Aus der Resilienzfoschung wissen wir, dass spirituelles Coping ein belegter Faktor für funktionale Problembewältigung ist. Es erscheint daher sinnvoll, das aktuell in der sozialen Arbeit vorherrschende bio-psycho-soziale Modell um eine spirituelle Dimension zu erweitern[1], wenn wir unseren ganzheitlichen Ansatz ernst nehmen. Interessant ist dabei, dass wir damit einen Brückenschlag zu den Wurzeln Sozialer Arbeit in Deutschland vollziehen: Schließlich findet sich in den Wurzeln sozialer Arbeit auch die caritative Armenfürsorge.

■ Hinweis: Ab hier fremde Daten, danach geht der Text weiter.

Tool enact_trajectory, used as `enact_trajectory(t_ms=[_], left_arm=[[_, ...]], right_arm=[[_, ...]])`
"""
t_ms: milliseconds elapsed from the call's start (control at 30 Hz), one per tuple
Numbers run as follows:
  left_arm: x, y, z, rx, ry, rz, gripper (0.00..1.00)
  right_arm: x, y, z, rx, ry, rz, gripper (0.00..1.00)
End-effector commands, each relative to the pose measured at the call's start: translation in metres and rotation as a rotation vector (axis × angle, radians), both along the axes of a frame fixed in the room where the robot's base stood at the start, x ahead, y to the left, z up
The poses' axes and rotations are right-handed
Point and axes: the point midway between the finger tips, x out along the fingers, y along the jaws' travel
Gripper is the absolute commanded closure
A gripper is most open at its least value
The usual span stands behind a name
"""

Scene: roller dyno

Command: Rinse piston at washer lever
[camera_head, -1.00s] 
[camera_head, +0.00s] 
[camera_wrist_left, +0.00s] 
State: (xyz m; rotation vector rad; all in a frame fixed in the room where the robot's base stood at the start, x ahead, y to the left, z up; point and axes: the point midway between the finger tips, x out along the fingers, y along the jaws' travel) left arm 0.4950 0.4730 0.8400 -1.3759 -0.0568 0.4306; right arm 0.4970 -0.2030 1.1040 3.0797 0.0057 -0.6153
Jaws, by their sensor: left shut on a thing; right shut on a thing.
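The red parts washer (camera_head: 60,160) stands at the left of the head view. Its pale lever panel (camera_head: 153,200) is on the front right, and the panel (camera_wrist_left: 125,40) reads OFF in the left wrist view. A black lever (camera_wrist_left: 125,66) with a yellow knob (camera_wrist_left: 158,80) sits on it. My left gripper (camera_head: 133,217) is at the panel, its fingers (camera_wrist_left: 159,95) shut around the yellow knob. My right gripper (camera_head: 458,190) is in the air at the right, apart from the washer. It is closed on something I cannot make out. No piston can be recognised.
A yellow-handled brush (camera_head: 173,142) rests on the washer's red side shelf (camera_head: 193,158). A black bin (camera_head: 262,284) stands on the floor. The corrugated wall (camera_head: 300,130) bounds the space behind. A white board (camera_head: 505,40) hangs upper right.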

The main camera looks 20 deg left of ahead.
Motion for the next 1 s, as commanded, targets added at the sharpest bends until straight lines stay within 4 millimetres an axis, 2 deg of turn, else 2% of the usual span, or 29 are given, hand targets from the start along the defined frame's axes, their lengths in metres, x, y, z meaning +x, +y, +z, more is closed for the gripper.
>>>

Doch der Vergleich hinkt: Heute ist das Thema erweitert zu betrachten: Religiosität ist um die Qualität von Spiritualität erweitert worden. Eine Vielfalt verschiedener Kulturen und damit auch spiritueller Überzeugungen begegnet uns in unserem beruflichen Alltag. Insofern arbeiten wir unter veränderten Rahmenbedingungen. Noch vor 150 Jahren war der Monotheismus in unseren Breitengraden ein fester Bestandteil des Alltagserlebens. Heute gibt es zig Glaubensvorstellungen, die alle versuchen, nebeneinander zu existieren.
Bedingungen für spirituelle Professionalität
Um Spiritualität als sozialarbeiterische Ressource für Resilienz nutzen zu können, sind zwei Aspekte zu betrachten: Klientenzentrierung als holistisches Prinzip sollte die spirituelle Perspektive des Klienten erfassen können und aufgreifen, wenn sie ein ganzheitliches Lösungsangebot fördern will. Das spirituelle Selbst-Konzept des Klienten darf ein Bestandteil der Kommunikationsbrücke zwischen Klient und Sozialarbeiterin werden.[2]
Zweitens spielt die Professionalität eine entscheidende Rolle. Pargament [3] weist darauf hin, dass die Voraussetzung für eine entsprechende Klientenzentrierung die Erkundung der eigenen Spiritualität/Religiosität ist. Er definiert dabei vier Bereiche “spiritueller Professionalität”:
- Selbstkonzept (Auseinandersetzen mit und Kennen der eigenen spirituellen Leitlinien)
- Bildung (Wissen über die wesentlichen Aspekte des entgegenblickenden Glaubens)
- Akzeptanz (Anerkennung der Vielfalt von Glaubensvorstellungen)
- Authentizität (Rahmung der eigenen Person und Kongruenz mit der beruflichen Rolle)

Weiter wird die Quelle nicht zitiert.